== Short task ==
Your task is to print all of the data word for word.

================================

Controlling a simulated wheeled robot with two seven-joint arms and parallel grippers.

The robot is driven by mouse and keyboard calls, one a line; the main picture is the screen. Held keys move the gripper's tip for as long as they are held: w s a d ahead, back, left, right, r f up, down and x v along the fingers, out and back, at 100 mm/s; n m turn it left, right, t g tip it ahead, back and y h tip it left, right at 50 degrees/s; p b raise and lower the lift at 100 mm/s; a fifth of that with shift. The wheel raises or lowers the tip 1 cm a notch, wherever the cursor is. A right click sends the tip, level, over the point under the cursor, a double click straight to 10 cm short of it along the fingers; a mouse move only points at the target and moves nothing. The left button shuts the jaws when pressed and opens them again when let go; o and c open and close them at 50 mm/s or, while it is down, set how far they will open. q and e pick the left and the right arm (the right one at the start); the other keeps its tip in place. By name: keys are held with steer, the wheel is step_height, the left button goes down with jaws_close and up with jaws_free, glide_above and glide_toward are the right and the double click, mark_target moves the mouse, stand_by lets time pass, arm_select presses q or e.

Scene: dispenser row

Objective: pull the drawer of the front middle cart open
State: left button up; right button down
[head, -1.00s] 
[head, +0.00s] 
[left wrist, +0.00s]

================================

== The answer ==
Controlling a simulated wheeled robot with two seven-joint arms and parallel grippers.

The robot is driven by mouse and keyboard calls, one a line; the main picture is the screen. Held keys move the gripper's tip for as long as they are held: w s a d ahead, back, left, right, r f up, down and x v along the fingers, out and back, at 100 mm/s; n m turn it left, right, t g tip it ahead, back and y h tip it left, right at 50 degrees/s; p b raise and lower the lift at 100 mm/s; a fifth of that with shift. The wheel raises or lowers the tip 1 cm a notch, wherever the cursor is. A right click sends the tip, level, over the point under the cursor, a double click straight to 10 cm short of it along the fingers; a mouse move only points at the target and moves nothing. The left button shuts the jaws when pressed and opens them again when let go; o and c open and close them at 50 mm/s or, while it is down, set how far they will open. q and e pick the left and the right arm (the right one at the start); the other keeps its tip in place. By name: keys are held with steer, the wheel is step_height, the left button goes down with jaws_close and up with jaws_free, glide_above and glide_toward are the right and the double click, mark_target moves the mouse, stand_by lets time pass, arm_select presses q or e.

Scene: dispenser row

Objective: pull the drawer of the front middle cart open
State: left button up; right button down
[head, -1.00s] 
[head, +0.00s] 
[left wrist, +0.00s]

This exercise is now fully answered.